__WHAT TO WORK ON__.
All of the data should be output character for character, except the pictures.

__PROVIDED DATA__.
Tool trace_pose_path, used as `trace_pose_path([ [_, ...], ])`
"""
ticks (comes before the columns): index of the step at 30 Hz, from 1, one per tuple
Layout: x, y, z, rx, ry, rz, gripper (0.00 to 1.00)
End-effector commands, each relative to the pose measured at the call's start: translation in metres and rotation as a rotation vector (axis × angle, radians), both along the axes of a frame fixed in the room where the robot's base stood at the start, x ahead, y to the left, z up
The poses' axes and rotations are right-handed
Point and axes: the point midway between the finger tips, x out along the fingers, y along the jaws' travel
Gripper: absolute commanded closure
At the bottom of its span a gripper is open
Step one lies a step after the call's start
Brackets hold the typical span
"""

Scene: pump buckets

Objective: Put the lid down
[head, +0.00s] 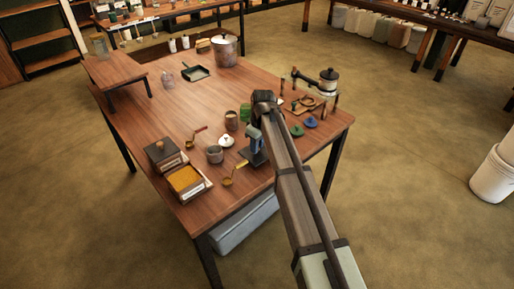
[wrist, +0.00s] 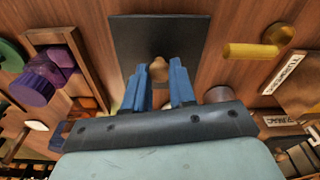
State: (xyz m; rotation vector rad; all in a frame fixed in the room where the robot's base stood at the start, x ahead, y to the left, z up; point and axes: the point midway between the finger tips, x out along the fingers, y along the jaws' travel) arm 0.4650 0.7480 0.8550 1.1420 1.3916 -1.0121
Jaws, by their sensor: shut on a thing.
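The lid is a dark square plate (wrist: 160,32) with a small tan knob (wrist: 158,70). My gripper (wrist: 160,88) has its two blue fingers closed around the knob, with the plate beyond them. In the head view, the lid (head: 259,159) shows below my gripper (head: 254,133), near the table's front right side. I cannot tell whether it touches the table. A box with an open top and orange-yellow contents (head: 185,179) stands at the front left.
A grey canister (head: 214,154), a white round lid (head: 226,141) and a yellow-handled scoop (head: 233,175) lie left of my gripper. Green and blue round pieces (head: 303,127) lie to the right. The wooden table (head: 170,110) has clear room toward the back left.

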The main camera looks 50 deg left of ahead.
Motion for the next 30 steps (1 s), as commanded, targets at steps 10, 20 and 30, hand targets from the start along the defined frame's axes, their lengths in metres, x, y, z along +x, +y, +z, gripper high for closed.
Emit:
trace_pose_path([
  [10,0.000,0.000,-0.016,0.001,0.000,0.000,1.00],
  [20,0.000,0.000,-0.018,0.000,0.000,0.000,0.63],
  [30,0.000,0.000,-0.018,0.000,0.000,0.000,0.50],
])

__REPLY TO THE EXERCISE__.
Tool trace_pose_path, used as `trace_pose_path([ [_, ...], ])`
"""
ticks (comes before the columns): index of the step at 30 Hz, from 1, one per tuple
Layout: x, y, z, rx, ry, rz, gripper (0.00 to 1.00)
End-effector commands, each relative to the pose measured at the call's start: translation in metres and rotation as a rotation vector (axis × angle, radians), both along the axes of a frame fixed in the room where the robot's base stood at the start, x ahead, y to the left, z up
The poses' axes and rotations are right-handed
Point and axes: the point midway between the finger tips, x out along the fingers, y along the jaws' travel
Gripper: absolute commanded closure
At the bottom of its span a gripper is open
Step one lies a step after the call's start
Brackets hold the typical span
"""

Scene: pump buckets

Objective: Put the lid down
[head, +0.00s] 
[wrist, +0.00s] 
State: (xyz m; rotation vector rad; all in a frame fixed in the room where the robot's base stood at the start, x ahead, y to the left, z up; point and axes: the point midway between the finger tips, x out along the fingers, y along the jaws' travel) arm 0.4650 0.7480 0.8550 1.1420 1.3916 -1.0121
Jaws, by their sensor: shut on a thing.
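The lid is a dark square plate (wrist: 160,32) with a small tan knob (wrist: 158,70). My gripper (wrist: 160,88) has its two blue fingers closed around the knob, with the plate beyond them. In the head view, the lid (head: 259,159) shows below my gripper (head: 254,133), near the table's front right side. I cannot tell whether it touches the table. A box with an open top and orange-yellow contents (head: 185,179) stands at the front left.
A grey canister (head: 214,154), a white round lid (head: 226,141) and a yellow-handled scoop (head: 233,175) lie left of my gripper. Green and blue round pieces (head: 303,127) lie to the right. The wooden table (head: 170,110) has clear room toward the back left.

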The main camera looks 50 deg left of ahead.
Motion for the next 30 steps (1 s), as commanded, targets at steps 10, 20 and 30, hand targets from the start along the defined frame's axes, their lengths in metres, x, y, z along +x, +y, +z, gripper high for closed.
Emit:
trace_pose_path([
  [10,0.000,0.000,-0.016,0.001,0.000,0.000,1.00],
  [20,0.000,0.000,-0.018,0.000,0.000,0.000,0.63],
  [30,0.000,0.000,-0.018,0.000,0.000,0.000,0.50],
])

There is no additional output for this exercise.